Además, hay que tener en cuenta que la damnatio memoriae se convirtió en una herramienta política muy valiosa. En especial, sirvió como instrumento para desacreditar y deslegitimar al emperador anterior y justificar al entrante, con mayor razón si el primero había sido asesinado o la transición había sido polémica. Dicho de otro modo, en muchos casos la legitimación del emperador se justificaba en parte sobre la desautorización del gobernante anterior, habitualmente retratado como un tirano, y esa desautorización y su derrota debían ser mostradas y recordadas para realzar al vencedor. A veces se recordó tanto al derrotado que, según Procopio, la victoria de Teodosio (379-395) sobre Magno Máximo (383-388) aún se celebraba dos siglos después (Omissi, 2016, p. 178).

Por todo ello, es fundamental tener en cuenta las relaciones que establecían los emperadores con sus predecesores. En la fase imperial, la damnatio memoriae devino un potencial instrumento de legitimación, y de un poder estético y simbólico como el que he desarrollado en otra parte, que ante todo se empleó con los cambios abruptos de poder y dinastía (de ahí, por ejemplo, que Nerva fuera muy duro con la memoria de Domiciano). Por eso mismo, entre los años 96 (Domiciano) y 192 (Cómodo) no hubo ninguna damnatio, pues fue una etapa de esplendor y estabilidad en el imperio. Sin embargo, no se debe olvidar que de todos modos se intentó con Adriano (117-138) y que fue por su sucesor Antonino Pío (138-161) que no se permitió y que finalmente se lo divinizó.
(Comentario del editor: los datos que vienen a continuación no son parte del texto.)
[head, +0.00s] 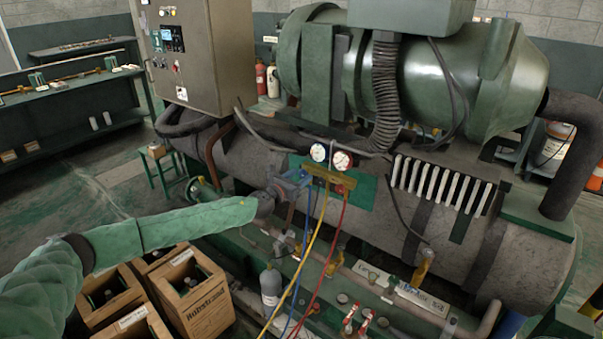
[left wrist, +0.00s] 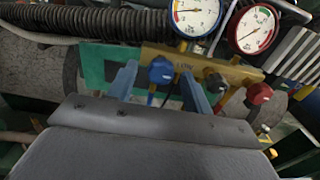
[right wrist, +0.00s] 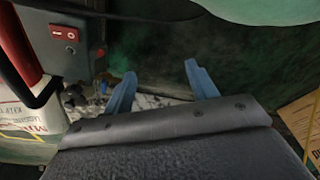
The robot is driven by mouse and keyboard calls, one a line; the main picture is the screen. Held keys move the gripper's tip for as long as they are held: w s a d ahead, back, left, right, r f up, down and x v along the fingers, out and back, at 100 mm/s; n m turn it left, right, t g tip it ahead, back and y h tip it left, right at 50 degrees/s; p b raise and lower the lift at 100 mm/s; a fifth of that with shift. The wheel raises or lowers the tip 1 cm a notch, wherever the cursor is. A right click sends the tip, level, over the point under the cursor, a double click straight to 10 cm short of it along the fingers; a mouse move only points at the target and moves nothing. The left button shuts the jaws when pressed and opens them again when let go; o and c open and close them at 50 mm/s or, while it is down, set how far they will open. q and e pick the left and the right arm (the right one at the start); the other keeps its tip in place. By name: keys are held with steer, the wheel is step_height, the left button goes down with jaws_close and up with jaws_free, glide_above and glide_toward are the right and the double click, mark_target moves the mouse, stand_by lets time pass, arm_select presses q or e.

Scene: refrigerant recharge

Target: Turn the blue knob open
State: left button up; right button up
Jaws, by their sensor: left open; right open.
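The blue knob (left wrist: 160,70) sits on the left end of a brass manifold (left wrist: 205,66) marked LOW. The manifold (head: 328,178) also shows in the head view. My left gripper (left wrist: 159,82) is open, its blue fingers on either side of the knob. I cannot tell whether they touch it. In the head view my left gripper (head: 291,181) reaches the manifold's left end and largely hides the knob. My right gripper (right wrist: 161,78) is open and empty, away from the manifold, above a dark floor area.
Two gauges (left wrist: 196,14) (left wrist: 252,30) stand above the manifold, and a red knob (left wrist: 259,93) is at its right. Yellow, blue and red hoses (head: 333,240) hang below. A large tank (head: 400,190) lies behind. Wooden crates (head: 190,292) stand below my left arm.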

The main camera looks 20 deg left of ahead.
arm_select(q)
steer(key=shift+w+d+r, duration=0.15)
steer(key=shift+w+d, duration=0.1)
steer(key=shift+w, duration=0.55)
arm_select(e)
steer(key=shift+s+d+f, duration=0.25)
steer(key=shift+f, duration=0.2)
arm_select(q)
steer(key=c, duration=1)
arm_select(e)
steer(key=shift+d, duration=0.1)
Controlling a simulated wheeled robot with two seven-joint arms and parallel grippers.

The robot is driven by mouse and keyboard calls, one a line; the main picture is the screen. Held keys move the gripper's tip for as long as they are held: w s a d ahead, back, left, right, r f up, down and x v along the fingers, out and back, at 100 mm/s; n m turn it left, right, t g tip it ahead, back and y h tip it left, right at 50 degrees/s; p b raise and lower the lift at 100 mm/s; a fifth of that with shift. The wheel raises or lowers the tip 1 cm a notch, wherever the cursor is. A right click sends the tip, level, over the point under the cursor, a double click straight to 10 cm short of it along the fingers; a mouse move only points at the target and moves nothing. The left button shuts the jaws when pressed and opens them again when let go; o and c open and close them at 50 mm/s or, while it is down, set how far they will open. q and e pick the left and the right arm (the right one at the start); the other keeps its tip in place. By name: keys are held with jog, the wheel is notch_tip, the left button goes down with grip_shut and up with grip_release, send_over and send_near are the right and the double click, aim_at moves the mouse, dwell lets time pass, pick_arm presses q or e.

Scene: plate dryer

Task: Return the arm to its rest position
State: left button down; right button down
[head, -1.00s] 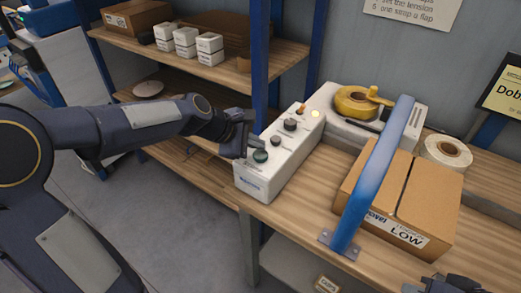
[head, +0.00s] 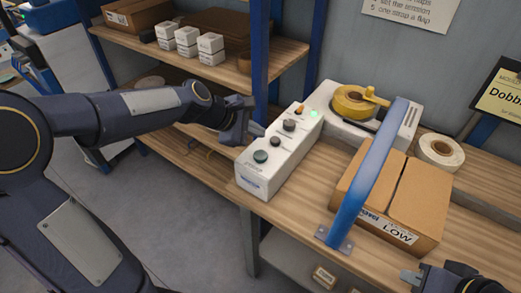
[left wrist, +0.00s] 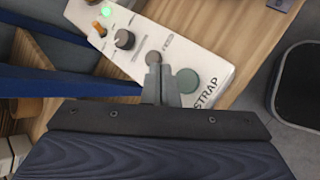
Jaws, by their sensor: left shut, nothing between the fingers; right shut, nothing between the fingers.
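My left arm comes in from the left in the head view. My left gripper (head: 247,130) is shut and empty, above and just left of the white control box (head: 262,172). The box has a green button (head: 260,156), dark knobs (head: 289,125) and a lamp (head: 313,114) lit green. In the left wrist view the shut fingertips (left wrist: 161,84) appear in front of the box, beside the green button (left wrist: 187,80); I cannot tell the exact gap. My right gripper (head: 412,277) is partly in view at the bottom right, shut and empty, near the table's front edge.
A blue strapping arch (head: 368,175) stands over a cardboard box (head: 418,194) on the wooden table (head: 293,208). A yellow reel (head: 355,102) and a tape roll (head: 441,150) lie behind. A shelf with a blue post (head: 261,60) stands close behind my left gripper.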

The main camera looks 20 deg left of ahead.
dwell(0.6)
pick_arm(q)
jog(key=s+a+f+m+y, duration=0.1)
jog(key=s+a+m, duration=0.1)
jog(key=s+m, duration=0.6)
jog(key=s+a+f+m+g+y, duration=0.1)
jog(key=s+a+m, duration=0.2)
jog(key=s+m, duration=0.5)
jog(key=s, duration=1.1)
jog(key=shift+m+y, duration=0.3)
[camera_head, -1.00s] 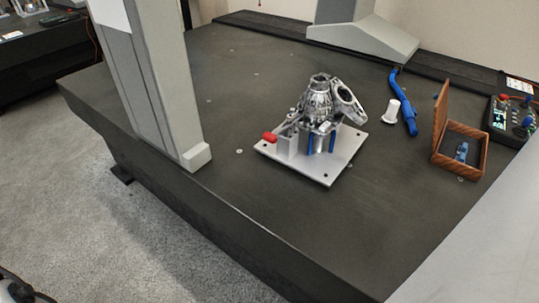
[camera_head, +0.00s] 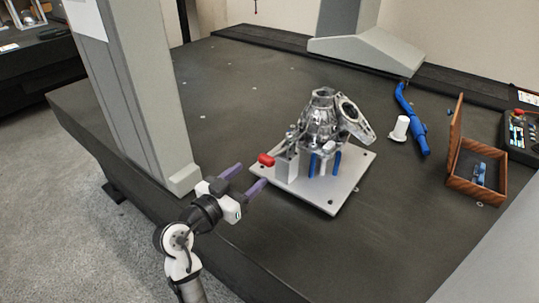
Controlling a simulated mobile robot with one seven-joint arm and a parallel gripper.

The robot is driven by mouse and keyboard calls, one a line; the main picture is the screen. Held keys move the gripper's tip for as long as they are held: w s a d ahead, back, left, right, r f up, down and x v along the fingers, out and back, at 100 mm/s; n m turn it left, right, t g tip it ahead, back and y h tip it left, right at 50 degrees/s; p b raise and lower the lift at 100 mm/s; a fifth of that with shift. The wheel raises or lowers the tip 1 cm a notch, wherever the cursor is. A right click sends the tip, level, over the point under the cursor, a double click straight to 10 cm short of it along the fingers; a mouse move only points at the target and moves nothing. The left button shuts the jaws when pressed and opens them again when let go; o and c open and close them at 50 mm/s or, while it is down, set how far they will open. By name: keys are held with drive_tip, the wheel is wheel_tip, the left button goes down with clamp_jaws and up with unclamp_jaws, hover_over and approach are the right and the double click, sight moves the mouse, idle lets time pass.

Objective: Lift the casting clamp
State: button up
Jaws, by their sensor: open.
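The casting clamp shows as a toggle clamp with a red handle tip (camera_head: 266,160), mounted at the left side of a light grey fixture plate (camera_head: 331,203). Its arm reaches right toward a shiny metal casting (camera_head: 320,120), which stands on blue and white posts on the plate. My gripper (camera_head: 243,178) is open and empty, with two purple fingers pointing up and right toward the red handle. It is just left of and below the handle, apart from it in the picture. The exact contact of the clamp arm on the casting is too small to tell.
A grey gantry column (camera_head: 150,130) stands left of my gripper on the dark table (camera_head: 225,75). A white spool-like part (camera_head: 400,128), a blue arm-shaped tool (camera_head: 412,120), an open wooden box (camera_head: 475,180) and a control box (camera_head: 521,135) lie to the right.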

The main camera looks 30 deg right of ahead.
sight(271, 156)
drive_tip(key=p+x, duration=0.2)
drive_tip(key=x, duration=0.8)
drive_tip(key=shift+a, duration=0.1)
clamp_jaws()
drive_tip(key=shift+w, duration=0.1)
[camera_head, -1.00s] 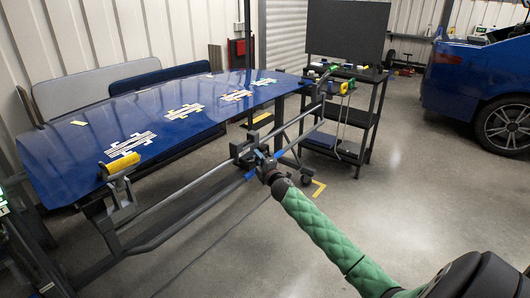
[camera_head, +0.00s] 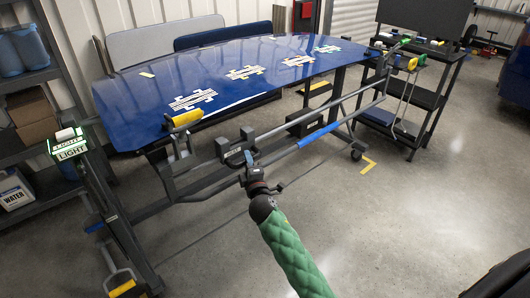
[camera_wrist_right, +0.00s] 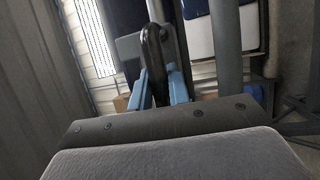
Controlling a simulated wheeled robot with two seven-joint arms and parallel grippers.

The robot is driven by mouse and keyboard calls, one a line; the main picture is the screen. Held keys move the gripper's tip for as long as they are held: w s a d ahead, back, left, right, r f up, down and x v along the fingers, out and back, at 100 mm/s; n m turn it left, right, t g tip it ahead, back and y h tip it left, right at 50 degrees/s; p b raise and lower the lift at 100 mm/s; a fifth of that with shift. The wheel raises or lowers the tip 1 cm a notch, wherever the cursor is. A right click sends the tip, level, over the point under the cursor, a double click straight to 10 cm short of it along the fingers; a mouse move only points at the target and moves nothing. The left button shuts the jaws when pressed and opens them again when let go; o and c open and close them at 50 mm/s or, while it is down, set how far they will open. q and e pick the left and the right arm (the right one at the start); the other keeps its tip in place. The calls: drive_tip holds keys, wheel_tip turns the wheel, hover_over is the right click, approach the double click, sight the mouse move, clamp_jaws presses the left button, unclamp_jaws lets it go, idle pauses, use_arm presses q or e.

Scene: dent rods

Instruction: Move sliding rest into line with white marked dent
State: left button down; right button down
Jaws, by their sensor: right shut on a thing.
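The sliding rest (camera_head: 230,149), a dark block, sits on the grey rail (camera_head: 290,125) along the front of the stand. My right gripper (camera_head: 249,164) is at the rest's front, its arm coming up from below. In the right wrist view, its blue fingertips (camera_wrist_right: 162,87) are shut on the rest's dark bar-like handle (camera_wrist_right: 153,48). The white marked dent (camera_head: 193,101) is the leftmost marking on the blue panel (camera_head: 150,115). The rest lies below and right of it in the picture; exact alignment is hard to tell. My left gripper is out of view.
Other dent markings (camera_head: 244,72) lie farther right on the panel. A blue band (camera_head: 317,136) is on the lower rail. A lit sign post (camera_head: 70,149) stands left. A black cart (camera_head: 430,105) stands right.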

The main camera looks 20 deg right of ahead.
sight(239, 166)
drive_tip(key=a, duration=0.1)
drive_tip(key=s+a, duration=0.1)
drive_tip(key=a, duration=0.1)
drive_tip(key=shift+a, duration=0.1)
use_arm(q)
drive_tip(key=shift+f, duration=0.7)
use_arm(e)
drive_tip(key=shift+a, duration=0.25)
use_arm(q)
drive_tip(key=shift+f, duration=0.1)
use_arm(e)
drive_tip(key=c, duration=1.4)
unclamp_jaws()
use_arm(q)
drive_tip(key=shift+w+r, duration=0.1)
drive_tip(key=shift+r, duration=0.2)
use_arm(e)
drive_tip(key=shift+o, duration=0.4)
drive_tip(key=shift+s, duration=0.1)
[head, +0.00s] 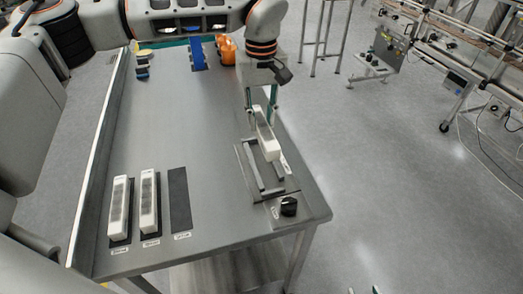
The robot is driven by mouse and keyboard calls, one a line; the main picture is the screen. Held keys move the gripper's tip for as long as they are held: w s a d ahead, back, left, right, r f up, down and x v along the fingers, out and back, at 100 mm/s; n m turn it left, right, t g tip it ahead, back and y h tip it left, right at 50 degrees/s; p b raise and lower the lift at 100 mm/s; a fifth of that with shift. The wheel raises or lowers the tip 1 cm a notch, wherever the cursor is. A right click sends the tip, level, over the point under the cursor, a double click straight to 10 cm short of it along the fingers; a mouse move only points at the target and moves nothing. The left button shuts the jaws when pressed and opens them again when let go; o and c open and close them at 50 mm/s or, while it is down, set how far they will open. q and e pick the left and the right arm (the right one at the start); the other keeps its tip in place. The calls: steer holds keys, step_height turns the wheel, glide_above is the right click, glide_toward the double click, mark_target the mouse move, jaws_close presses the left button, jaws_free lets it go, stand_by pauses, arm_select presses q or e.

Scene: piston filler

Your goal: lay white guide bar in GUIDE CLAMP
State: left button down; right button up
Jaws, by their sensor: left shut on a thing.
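My left gripper (263,124) reaches over the table from the back and is shut on a white guide bar (267,143) with a grey patch. The bar is tilted, its near end over the guide clamp (249,170), a grey frame with rails at the table's right side. I cannot tell whether the bar touches the clamp; it hides part of it. My right gripper (363,290) shows only as two fingertips, set apart, at the bottom edge, away from the table.
Two similar white bars (118,205) (149,201) stand on dark pads at the front left, beside an empty dark pad (180,198). A black knob (289,206) sits at the front right corner. Blue (197,54) and orange (227,50) items stand at the back. The table's middle (190,130) is clear.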

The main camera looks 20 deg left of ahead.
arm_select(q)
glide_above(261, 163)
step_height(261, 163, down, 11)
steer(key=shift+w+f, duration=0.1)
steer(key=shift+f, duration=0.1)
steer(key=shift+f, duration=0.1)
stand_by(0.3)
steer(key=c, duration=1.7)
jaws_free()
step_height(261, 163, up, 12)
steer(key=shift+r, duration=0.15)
A partir del siglo IV, las condenas oficiales de la memoria se redujeron en número e intensidad. Con la posible salvedad de Constantino II (337-340) (McEvoy 2020, p. 280) y de usurpadores como Magno Máximo (383-388) o Flavio Eugenio (392-394), supuestamente vinculado a un revival pagano que Alan Cameron (2011) ha problematizado, ya no se centraron en emperadores, algo que no evitó estallidos populares como el mencionado contra Constancio II en Edesa o la “Revueltas de la Estatuas” (387) en Antioquía contra Teodosio. En un imperio cada vez más cristianizado, el anatema o la excomunión, que no estaban limitados a tener que ser post mortem, ganaron mayor importancia como formas de condena desde una auctoritas cada vez más atravesada por la religión cristiana y por supuesto cada vez menos asociada al Senado.

Finalmente, hay que tener en cuenta que en la etapa imperial no solo se condenó la memoria de emperadores, pues Tiberio (14-37) ya lo hizo con Lucio Sejano (m. 31) y, todavía tres siglos más tarde, Constantino (306-337) con su hijo Crispo (m. 326). Por el camino, cayeron muchas figuras más, desde Livila (m. 31) hasta Plauciano (m. 205) o Julia Soemias (m. 222), madre de Heliogábalo. Por cierto, no deja de sorprender que mientras que durante la república solo se condenó a una mujer, y no por casualidad extranjera, como hostis o enemiga de Roma (a Cleopatra, aunque eso también fuese un ardid de Augusto para provocar y legitimar su conflicto como guerra justa contra Marco Antonio), las condenas contra mujeres en época imperial fueron mucho más elevadas, sobre todo por ser madres de otros condenados, por ser vistas como conspiradoras de palacio o por ser oportunamente acusadas de adulterio. En cualquier caso, eso atestigua la influencia política real que pudieron haber tenido las mujeres en la época.